ВМС США, к примеру, неохотно согласились на финансирование переоборудования двух атомных подводных лодок с баллистическими ракетами (ПЛАРБ) в вариант корабля-арсенала (погружающаяся под воду баржа дальней огневой поддержки) — проект, который давно уже выдвигают военные реформаторы. ВВС США направляли большую часть своих финансовых средств на крупные программы закупок традиционной авиационной техники, но они также не отказываются тратить сотни миллионов долларов на разработку беспилотных летательных аппаратов (БЛА) большого радиуса действия, включая и такие, которые в дальнейшем смогут заменить собой пилотируемые самолеты. А тем временем скучные закупки маршрутизаторов и серверов, сетей и линий передачи данных, радиостанций и приемников глобальной системы определения координат закладывали базис для той компьютеризованной войны, которую американские вооруженные силы в конце концов стали вести в Афганистане.
В общем и целом американские генералы и адмиралы сегодня компетентны и консервативны, как обыкновенно всегда бывает со старшими военными чинами. Но под ними есть кадры энергичных молодых офицеров, близкое знакомство которых с информационными технологиями и готовность которых экспериментировать с ними представляет собой нечто более радикальное. Все чаще у них имеются как боевой опыт, так и современное техническое образование, и они медленно, но уверенно тянут за собой всю военную систему.
Для военной машины США при всей ее неповоротливости и иерархичности правдой является то, что ее майоры и лейтенанты — и даже сержанты, работающие на технике — обладают определенными возможностями по оказанию давления на своих старших начальников. И они его оказывают. В этом отношении позиции более молодого поколения военных существенно усиливаются американской культурой.

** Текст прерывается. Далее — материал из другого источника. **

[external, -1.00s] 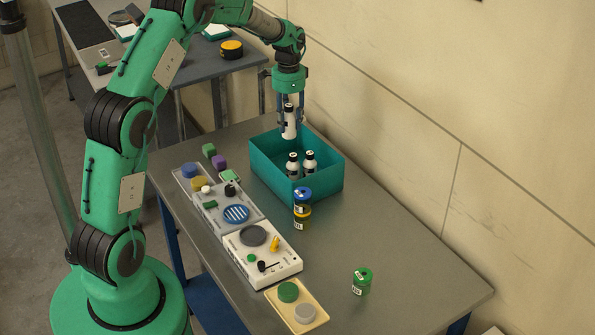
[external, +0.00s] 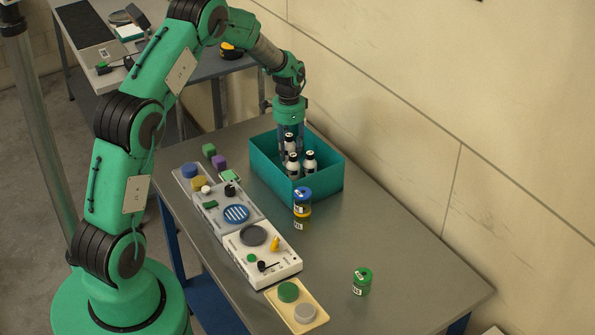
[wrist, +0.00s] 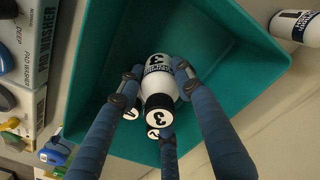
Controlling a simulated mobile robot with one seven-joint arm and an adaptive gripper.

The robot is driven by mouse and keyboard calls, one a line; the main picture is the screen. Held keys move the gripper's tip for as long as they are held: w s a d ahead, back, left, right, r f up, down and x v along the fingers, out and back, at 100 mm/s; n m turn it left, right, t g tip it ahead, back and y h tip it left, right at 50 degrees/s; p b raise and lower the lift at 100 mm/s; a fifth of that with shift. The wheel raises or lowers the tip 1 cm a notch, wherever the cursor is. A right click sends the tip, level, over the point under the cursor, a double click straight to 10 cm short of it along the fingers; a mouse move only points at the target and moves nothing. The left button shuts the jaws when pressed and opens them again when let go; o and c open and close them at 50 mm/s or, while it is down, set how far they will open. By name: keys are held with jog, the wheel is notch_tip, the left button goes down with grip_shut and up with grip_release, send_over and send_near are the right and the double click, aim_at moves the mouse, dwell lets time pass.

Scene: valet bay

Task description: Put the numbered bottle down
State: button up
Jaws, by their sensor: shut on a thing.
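My gripper (external: 289,128) reaches down into the teal bin (external: 322,182) with its blue fingers around a white bottle (external: 289,146) with a black cap. In the wrist view the fingers close around this bottle (wrist: 158,82), which bears a 3 on its label and cap. It is inside the bin and looks upright; whether its base touches the bin floor is hidden. Two similar bottles stand in the bin just in front, one nearer (external: 292,168) and one to the right (external: 309,164). In the wrist view their caps are partly hidden by the held bottle and fingers.
A green jar (external: 361,282) stands at the right. Device panels (external: 262,255) line the left edge. The right tabletop is mostly clear.

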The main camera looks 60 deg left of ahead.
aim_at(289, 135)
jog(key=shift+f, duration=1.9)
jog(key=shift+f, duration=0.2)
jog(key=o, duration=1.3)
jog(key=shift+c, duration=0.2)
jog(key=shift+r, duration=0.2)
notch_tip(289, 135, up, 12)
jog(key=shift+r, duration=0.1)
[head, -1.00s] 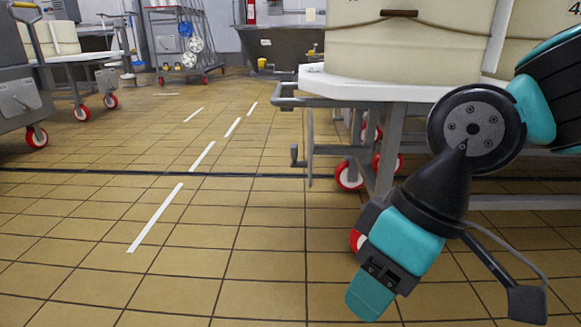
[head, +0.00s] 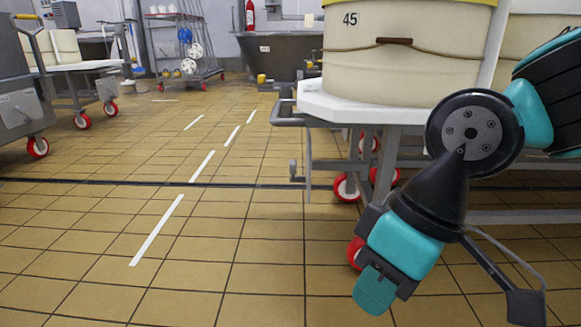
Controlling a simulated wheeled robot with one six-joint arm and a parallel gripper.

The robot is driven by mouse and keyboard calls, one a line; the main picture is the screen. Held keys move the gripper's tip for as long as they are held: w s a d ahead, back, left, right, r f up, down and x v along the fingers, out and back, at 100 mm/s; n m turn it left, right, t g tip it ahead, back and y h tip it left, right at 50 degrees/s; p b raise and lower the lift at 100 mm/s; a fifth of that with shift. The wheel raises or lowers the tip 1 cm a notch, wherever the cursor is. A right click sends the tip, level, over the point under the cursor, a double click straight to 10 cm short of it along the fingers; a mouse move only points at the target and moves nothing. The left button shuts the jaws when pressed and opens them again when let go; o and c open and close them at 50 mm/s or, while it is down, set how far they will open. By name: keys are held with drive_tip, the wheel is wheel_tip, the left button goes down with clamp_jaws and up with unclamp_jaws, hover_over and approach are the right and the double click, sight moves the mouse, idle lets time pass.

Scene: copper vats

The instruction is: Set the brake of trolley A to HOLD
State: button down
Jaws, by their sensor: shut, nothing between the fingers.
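A trolley (head: 340,108) with a white top and grey tube frame stands at the right, its red wheels (head: 346,187) on the floor. No letter A is readable on it. A small upright grey lever-like part (head: 293,171) hangs at its near left end. I cannot tell whether this is the brake, and no HOLD mark is legible. My gripper (head: 374,291), with teal tips, points down in front of the trolley's lower frame. It is shut and empty. My arm hides part of the trolley's legs and a wheel.
A cream vat marked 45 (head: 400,60) stands on the trolley. More trolleys (head: 85,68) with red wheels stand at the left. A rack (head: 180,50) and a dark tub (head: 275,55) are at the back. The tiled floor (head: 100,215) between is clear.

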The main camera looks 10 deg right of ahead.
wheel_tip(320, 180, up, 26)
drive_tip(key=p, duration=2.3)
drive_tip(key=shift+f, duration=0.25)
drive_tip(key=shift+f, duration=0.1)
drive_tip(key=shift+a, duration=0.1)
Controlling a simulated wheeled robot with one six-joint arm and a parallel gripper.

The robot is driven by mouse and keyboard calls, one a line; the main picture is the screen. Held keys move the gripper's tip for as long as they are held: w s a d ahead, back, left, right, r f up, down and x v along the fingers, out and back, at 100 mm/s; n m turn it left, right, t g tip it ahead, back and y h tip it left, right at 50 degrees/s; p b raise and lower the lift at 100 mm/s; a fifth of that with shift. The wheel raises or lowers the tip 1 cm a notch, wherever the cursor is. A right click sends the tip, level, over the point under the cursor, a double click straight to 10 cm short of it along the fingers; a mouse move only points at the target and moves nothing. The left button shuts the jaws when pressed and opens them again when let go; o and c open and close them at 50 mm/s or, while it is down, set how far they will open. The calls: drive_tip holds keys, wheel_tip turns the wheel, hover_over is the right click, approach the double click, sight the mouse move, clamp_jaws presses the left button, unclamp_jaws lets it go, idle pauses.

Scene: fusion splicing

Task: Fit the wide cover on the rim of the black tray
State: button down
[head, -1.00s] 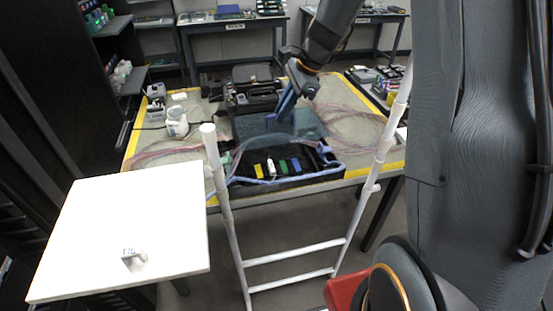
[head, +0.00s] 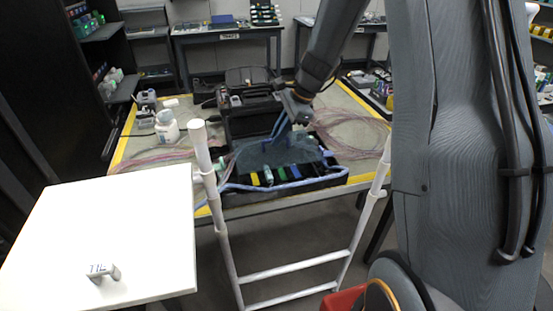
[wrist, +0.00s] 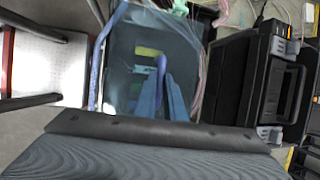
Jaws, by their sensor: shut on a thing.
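The wide cover (head: 285,153) is a see-through, bluish-grey sheet over the back part of the black tray (head: 318,181). The tray's front strip shows beyond it, with yellow, green and blue pieces inside. My gripper (head: 277,137) has blue fingers and is shut on the cover's blue upright handle from above. In the wrist view the cover (wrist: 188,60) fills the middle, and my gripper (wrist: 162,85) meets the handle near its centre. The cover looks close to the tray, but I cannot tell whether its edges touch the rim.
A blue cable (head: 290,186) runs along the tray's front edge. A black case (head: 250,95) stands behind the tray. A white ladder-like frame (head: 208,165) stands before the table. A white board (head: 110,240) is at the left. Loose fibre coils (head: 350,132) lie to the right.

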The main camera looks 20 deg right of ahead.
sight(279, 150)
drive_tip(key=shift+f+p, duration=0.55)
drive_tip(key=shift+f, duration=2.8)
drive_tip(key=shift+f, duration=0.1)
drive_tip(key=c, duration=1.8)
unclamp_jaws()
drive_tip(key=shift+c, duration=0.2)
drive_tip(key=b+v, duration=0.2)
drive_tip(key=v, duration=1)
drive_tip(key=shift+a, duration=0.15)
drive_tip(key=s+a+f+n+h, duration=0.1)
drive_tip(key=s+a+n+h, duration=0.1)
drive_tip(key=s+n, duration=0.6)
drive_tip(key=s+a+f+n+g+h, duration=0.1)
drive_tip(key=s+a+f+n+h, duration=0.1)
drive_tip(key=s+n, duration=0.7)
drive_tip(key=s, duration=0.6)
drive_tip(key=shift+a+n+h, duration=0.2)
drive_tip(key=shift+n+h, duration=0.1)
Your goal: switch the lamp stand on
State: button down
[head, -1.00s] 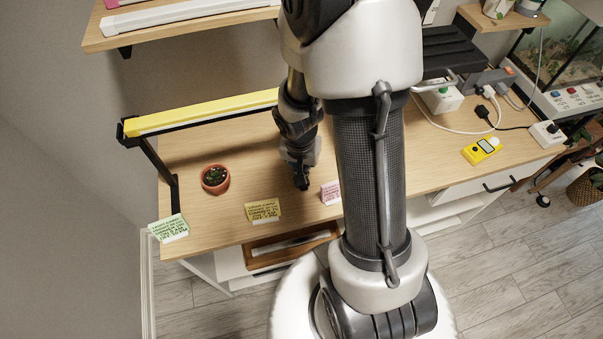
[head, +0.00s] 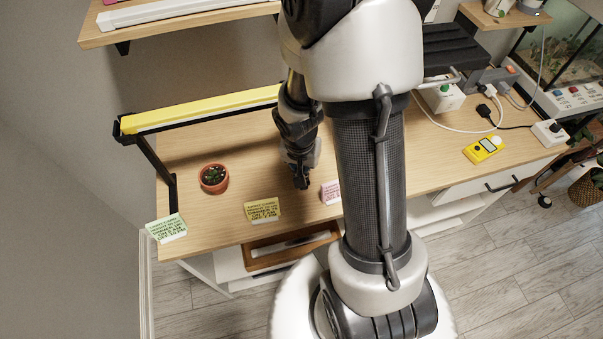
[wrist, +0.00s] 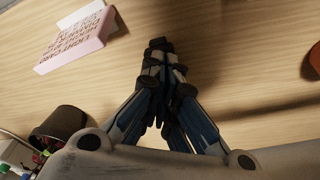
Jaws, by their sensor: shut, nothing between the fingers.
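The lamp stand is a long yellow bar (head: 200,110) on a black frame (head: 157,162), set over the left part of the desk. Its right end is hidden behind my arm. I see no switch on it, and I cannot tell whether it is lit. My gripper (head: 301,184) is shut and empty, pointing down over the desk in front of the bar, between the potted plant and the pink card. In the wrist view the fingers (wrist: 160,48) are together above bare wood.
A small potted plant (head: 214,178) stands left of my gripper. Green (head: 166,228), yellow (head: 262,210) and pink (head: 331,192) cards line the front edge. A green-button box (head: 441,97), yellow meter (head: 484,149) and cables lie right. A dark cup (wrist: 62,124) shows in the wrist view.

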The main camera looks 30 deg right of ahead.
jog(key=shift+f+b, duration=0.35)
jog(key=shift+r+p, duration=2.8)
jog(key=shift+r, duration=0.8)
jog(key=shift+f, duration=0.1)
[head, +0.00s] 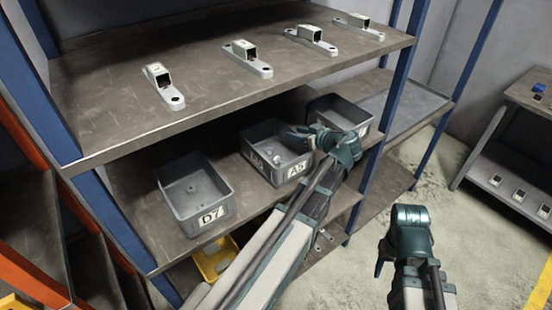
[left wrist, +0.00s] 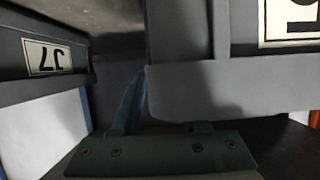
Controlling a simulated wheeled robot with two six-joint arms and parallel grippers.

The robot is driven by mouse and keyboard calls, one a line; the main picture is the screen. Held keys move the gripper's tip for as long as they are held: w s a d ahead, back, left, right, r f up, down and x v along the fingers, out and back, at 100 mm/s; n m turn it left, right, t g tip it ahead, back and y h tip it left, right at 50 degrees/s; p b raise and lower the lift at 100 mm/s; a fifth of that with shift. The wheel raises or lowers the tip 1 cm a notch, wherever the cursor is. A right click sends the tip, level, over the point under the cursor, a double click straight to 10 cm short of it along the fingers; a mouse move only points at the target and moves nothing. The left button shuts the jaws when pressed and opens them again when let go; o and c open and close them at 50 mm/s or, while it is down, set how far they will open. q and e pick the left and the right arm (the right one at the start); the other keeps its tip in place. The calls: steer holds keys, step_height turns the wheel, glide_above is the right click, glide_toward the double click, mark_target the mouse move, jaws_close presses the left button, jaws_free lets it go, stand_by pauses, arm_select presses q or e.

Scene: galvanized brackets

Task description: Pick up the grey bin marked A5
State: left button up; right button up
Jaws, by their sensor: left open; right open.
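The grey bin marked A5 (head: 273,172) stands on the middle shelf, between two other grey bins, with some small pale parts inside. My left gripper (head: 298,137) is open at the right rim of this bin in the head view. In the left wrist view a grey bin wall (left wrist: 230,88) fills the middle, with a cut-off label at top right. One finger of my left gripper (left wrist: 165,120) shows beside this wall; the other is mostly hidden behind it. I cannot tell whether they touch it. My right gripper (head: 388,258) is open and empty, away from the shelf.
The D7 bin (head: 196,208) stands left of A5. Another grey bin (head: 352,119) stands on the right; a bin with an upside-down label (left wrist: 45,75) is close in the left wrist view. The upper shelf (head: 120,105) carries several brackets. A blue post (head: 385,125) stands at right.

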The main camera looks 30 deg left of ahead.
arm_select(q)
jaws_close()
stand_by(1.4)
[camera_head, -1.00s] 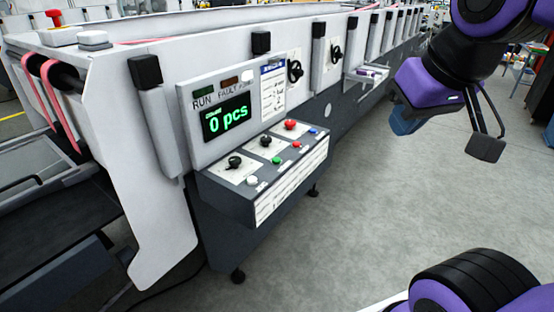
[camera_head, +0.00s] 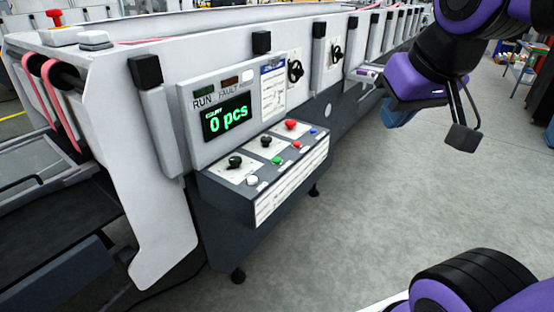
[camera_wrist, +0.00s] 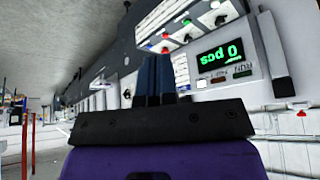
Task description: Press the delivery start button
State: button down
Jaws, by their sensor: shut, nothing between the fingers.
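The control panel (camera_head: 225,190) is a sloped dark box on the machine's side. It bears black knobs, a green button (camera_head: 278,160), a white button (camera_head: 252,181), a small red button (camera_head: 297,145), a blue button (camera_head: 313,130) and a red mushroom button (camera_head: 291,124). Their labels are too small to read, so I cannot tell which one is delivery start. My gripper (camera_head: 397,119) is right of the panel, apart from it, with its blue fingers pointing down-left. In the wrist view my gripper (camera_wrist: 156,72) is shut and empty, with the green button (camera_wrist: 186,21) beyond it.
A display (camera_head: 226,117) above the panel reads "0 pcs". RUN and FAULT lamps sit over it. The grey floor (camera_head: 370,210) in front is clear.

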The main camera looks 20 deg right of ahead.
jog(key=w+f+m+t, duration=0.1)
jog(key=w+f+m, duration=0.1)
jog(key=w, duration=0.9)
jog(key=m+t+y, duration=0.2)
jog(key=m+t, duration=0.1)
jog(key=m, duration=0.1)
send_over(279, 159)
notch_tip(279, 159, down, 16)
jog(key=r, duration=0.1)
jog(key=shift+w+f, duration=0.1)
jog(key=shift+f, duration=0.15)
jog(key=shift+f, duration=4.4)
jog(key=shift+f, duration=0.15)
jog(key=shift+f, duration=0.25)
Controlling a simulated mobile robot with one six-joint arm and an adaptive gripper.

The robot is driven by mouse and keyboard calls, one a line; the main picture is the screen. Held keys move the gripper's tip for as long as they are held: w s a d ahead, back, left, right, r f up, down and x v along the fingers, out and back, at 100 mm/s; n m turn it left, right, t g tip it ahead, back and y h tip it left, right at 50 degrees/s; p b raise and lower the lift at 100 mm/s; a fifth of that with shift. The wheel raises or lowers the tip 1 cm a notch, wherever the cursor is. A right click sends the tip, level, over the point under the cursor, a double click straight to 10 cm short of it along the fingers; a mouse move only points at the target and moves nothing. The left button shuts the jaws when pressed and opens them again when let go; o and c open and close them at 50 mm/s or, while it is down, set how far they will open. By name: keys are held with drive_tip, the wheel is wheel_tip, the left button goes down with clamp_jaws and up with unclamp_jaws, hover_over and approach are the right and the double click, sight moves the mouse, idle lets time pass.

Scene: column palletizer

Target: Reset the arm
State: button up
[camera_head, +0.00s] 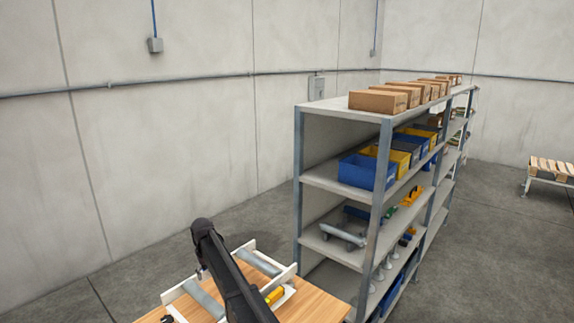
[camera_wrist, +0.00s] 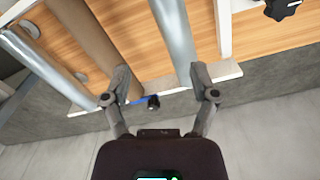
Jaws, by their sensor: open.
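My gripper (camera_wrist: 160,82) shows in the wrist view with its two fingers spread apart and nothing held between them. It is over the edge of a wooden table (camera_wrist: 268,48), near the white frame (camera_wrist: 224,28) that bears metal tubes. A grey metal tube (camera_wrist: 172,38) lies just beyond the fingers; whether they touch it I cannot tell. In the head view my dark arm reaches over the wooden table (camera_head: 322,300), and the gripper itself is hidden there.
A grey shelf rack (camera_head: 380,118) stands right of the table, close to it, holding cardboard boxes (camera_head: 378,101), blue bins (camera_head: 368,172) and other parts. A pallet (camera_head: 552,168) is at the far right. Open floor (camera_head: 480,250) lies right of the rack, and a concrete wall (camera_head: 160,150) behind.

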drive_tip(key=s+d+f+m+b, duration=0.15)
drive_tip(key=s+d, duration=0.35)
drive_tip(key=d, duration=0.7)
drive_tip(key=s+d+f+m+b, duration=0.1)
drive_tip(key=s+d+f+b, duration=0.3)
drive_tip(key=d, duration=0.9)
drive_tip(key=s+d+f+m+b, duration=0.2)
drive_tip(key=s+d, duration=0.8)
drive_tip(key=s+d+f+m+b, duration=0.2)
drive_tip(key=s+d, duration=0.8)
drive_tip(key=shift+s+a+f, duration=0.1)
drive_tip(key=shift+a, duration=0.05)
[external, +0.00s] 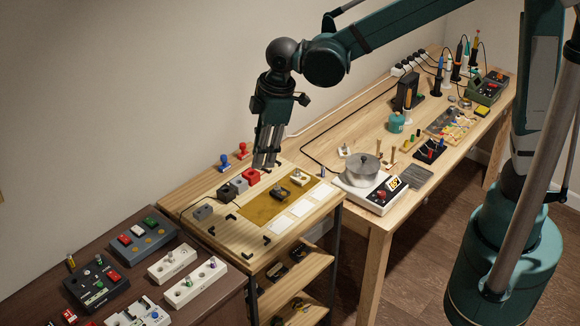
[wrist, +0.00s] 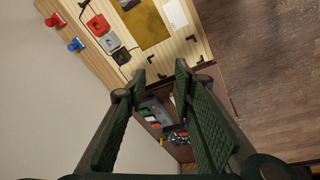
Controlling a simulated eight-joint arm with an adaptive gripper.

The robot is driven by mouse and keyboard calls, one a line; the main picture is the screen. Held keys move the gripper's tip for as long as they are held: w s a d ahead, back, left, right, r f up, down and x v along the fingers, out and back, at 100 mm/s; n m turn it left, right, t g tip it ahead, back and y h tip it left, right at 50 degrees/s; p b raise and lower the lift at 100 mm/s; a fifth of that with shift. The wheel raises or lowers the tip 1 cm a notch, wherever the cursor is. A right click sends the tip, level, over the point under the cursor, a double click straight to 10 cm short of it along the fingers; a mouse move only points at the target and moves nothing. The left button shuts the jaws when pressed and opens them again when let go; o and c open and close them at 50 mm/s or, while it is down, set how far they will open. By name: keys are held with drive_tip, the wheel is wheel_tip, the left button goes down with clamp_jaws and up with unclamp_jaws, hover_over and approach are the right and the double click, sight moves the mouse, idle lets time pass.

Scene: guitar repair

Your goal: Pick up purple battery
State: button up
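No purple battery can be made out for certain. Small upright pieces with coloured tops, one perhaps purple, stand on the white holders (external: 205,283) at the lower left of the external view; they are too small to identify. My gripper (external: 265,163) hangs fingers down over the back of the wooden board, close to the red block (external: 251,177). In the wrist view my gripper (wrist: 160,72) shows two separated fingers with nothing between them. The board's edge and the dark table beyond show past the fingertips.
The wooden board (external: 230,240) carries a grey block (external: 239,185), a black block and a mustard mat. Red and blue stamps stand behind it. A scale with a metal pot (external: 364,170) is to the right. Button boxes (external: 146,238) crowd the dark table at left.

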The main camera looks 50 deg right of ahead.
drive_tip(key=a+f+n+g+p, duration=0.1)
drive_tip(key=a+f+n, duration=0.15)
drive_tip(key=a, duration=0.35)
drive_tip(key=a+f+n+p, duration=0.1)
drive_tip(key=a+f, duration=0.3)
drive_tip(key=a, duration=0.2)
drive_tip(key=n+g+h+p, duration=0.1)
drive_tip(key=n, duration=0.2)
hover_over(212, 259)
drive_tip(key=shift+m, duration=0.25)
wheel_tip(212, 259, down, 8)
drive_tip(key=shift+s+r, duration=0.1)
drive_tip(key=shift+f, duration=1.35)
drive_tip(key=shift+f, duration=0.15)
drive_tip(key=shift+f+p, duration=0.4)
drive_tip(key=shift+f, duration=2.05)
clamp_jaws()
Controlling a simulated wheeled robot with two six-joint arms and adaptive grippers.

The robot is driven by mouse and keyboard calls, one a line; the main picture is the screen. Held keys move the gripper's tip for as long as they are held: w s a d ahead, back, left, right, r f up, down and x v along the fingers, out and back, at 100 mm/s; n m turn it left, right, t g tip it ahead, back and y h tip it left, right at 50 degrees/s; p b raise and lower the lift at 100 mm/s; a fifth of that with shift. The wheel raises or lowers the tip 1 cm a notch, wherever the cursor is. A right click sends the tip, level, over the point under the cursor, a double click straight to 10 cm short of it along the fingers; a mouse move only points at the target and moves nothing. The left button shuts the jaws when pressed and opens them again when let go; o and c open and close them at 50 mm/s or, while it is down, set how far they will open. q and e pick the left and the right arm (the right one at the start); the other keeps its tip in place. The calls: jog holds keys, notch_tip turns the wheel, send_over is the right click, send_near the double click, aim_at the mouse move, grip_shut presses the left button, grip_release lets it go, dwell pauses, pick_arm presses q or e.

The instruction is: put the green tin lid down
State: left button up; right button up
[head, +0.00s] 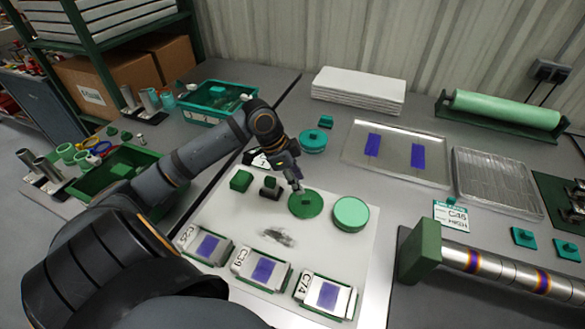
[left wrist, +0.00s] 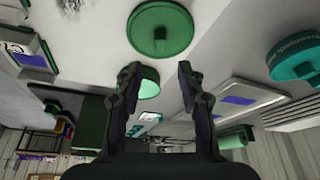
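The green tin lid (head: 306,204), a dark green disc with a small square knob, lies on the white mat (head: 345,255) in the head view. It also shows in the left wrist view (left wrist: 160,28), knob towards me. Beside it stands a round tin with a pale green top (head: 351,212). My left gripper (head: 297,187) is just above the lid's far edge. In the left wrist view its fingers (left wrist: 159,72) are apart with nothing between them, and the knob appears beyond the fingertips. My right gripper is not in view.
Labelled holders with blue-marked cards (head: 265,269) line the mat's front. Green blocks (head: 241,180) are left of the lid, a teal tin (head: 313,141) behind. A metal tray (head: 396,151) and a banded roller (head: 500,270) lie to the right. A dark smudge (head: 268,237) marks the mat.

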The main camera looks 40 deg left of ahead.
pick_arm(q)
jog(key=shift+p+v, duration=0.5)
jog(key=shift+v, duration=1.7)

При опросах почти неизбежно выясняется, что офицеры выступают за революцию в военном деле (трансформацию обороны) или за другие формы радикальных перемен — даже если их практический опыт и взгляды (на важность тяжелых бронетанковых формирований, к примеру) и заставляют предположить наличие у них весьма отличных взглядов. Это не столько лицемерие, сколько ложно понимаемое чувство самосознания. Как однажды заметил Уинстон Черчилль (Winston Churchill), никогда не следует недооценивать "огромную и безусловно полезную роль, которую в социальной жизни великих людей играет притворство".
Подобно американскому прагматизму, американская готовность к переменам, к экспериментированию и к модернизации настолько пронизывает общество, что не может не переполнять также и военных. Общепринятая вера в присущую трансформации ценность может, таким образом, сосуществовать и даже постепенно брать верх над привязанностью к традиционным системам оружия и способам ведения войны.
Чем больше военные знакомятся с достижениями частного сектора в сфере использования передовых технологий, тем охотнее они готовы следовать этому примеру. Когда офицеры тыла вооруженных сил США осознали, что системы "Wal-Mart" и "Federal Express" (автоматизированные системы управления централизованной доставкой грузов по стране — прим. пер.) по эффективности заставляют их краснеть, нужно было лишь время, чтобы они разработали и внедрили у себя аналогичную практику.
Уж если даже скромная фирма по доставке топливного мазута использует данные глобальной спутниковой системы определения координат и эффективные компьютерные программы маршрутизации для организации перевозок и слежения за своими грузовиками, нет никаких причин, почему бы американским военным не иметь аналогичных систем на большинстве своих транспортных средств, используемых на Балканах. И действительно, теперь они у них там есть, а их взгляды на ведение боевых действий совершенно переменились.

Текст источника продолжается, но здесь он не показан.